**What to work on:**
Which lines contain the string "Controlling"? Please list every one of them.

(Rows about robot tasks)

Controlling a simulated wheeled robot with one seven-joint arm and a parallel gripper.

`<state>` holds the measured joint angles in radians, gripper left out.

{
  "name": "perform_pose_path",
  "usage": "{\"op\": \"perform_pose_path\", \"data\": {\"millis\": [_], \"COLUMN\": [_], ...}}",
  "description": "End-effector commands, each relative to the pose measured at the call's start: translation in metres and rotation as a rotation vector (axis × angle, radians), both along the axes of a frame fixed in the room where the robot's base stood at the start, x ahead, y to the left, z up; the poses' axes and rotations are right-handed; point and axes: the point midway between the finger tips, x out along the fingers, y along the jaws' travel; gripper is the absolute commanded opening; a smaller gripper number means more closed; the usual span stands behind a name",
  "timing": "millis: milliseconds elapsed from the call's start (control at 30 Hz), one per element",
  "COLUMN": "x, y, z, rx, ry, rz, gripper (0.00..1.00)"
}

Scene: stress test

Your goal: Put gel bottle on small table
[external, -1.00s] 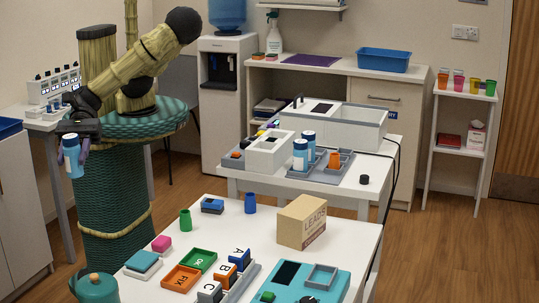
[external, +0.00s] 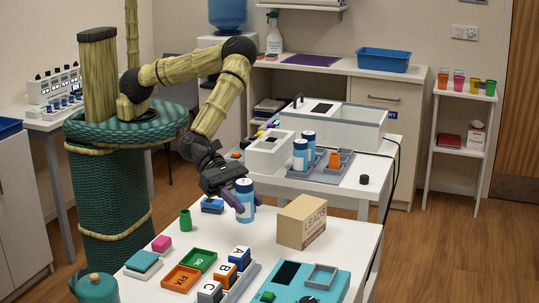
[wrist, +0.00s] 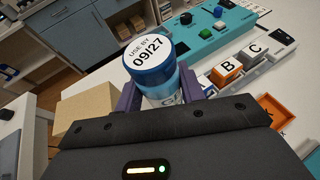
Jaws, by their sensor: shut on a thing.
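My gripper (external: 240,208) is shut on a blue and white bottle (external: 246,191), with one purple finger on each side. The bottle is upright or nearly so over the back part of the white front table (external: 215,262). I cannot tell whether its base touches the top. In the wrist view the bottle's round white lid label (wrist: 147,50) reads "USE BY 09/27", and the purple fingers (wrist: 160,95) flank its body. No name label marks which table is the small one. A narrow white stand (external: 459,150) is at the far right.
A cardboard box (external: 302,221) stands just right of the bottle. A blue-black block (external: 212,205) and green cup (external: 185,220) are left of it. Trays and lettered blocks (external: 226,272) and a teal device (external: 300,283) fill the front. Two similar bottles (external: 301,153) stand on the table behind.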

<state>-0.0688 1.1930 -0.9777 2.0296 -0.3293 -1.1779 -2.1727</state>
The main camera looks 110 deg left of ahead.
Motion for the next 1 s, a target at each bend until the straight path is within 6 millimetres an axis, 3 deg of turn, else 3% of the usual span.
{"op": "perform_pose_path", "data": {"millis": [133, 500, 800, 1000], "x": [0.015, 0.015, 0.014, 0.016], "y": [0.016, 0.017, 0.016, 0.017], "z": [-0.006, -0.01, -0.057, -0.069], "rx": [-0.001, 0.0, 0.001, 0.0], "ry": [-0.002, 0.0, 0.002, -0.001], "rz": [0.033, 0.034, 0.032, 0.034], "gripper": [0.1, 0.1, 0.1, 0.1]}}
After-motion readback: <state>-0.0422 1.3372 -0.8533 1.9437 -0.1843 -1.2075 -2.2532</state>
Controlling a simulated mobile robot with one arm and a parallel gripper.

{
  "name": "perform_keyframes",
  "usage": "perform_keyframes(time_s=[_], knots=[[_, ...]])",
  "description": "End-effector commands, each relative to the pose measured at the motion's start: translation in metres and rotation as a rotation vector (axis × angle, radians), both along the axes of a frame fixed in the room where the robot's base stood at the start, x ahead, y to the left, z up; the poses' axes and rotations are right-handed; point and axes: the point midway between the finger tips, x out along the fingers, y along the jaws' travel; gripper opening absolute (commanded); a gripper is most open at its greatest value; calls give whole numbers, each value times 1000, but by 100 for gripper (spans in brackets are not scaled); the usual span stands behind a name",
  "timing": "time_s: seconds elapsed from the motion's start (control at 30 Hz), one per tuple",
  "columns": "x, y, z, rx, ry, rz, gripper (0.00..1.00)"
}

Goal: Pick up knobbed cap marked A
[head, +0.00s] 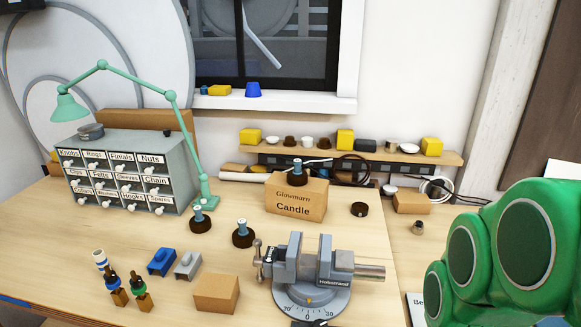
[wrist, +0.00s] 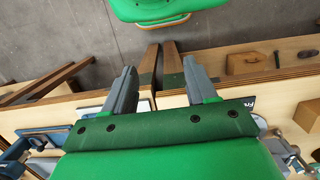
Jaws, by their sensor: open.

**The solution:**
Controlling a simulated wheeled robot with one seven-joint arm and a parallel gripper.
Controlling a simulated mobile robot with one arm and a parallel gripper.

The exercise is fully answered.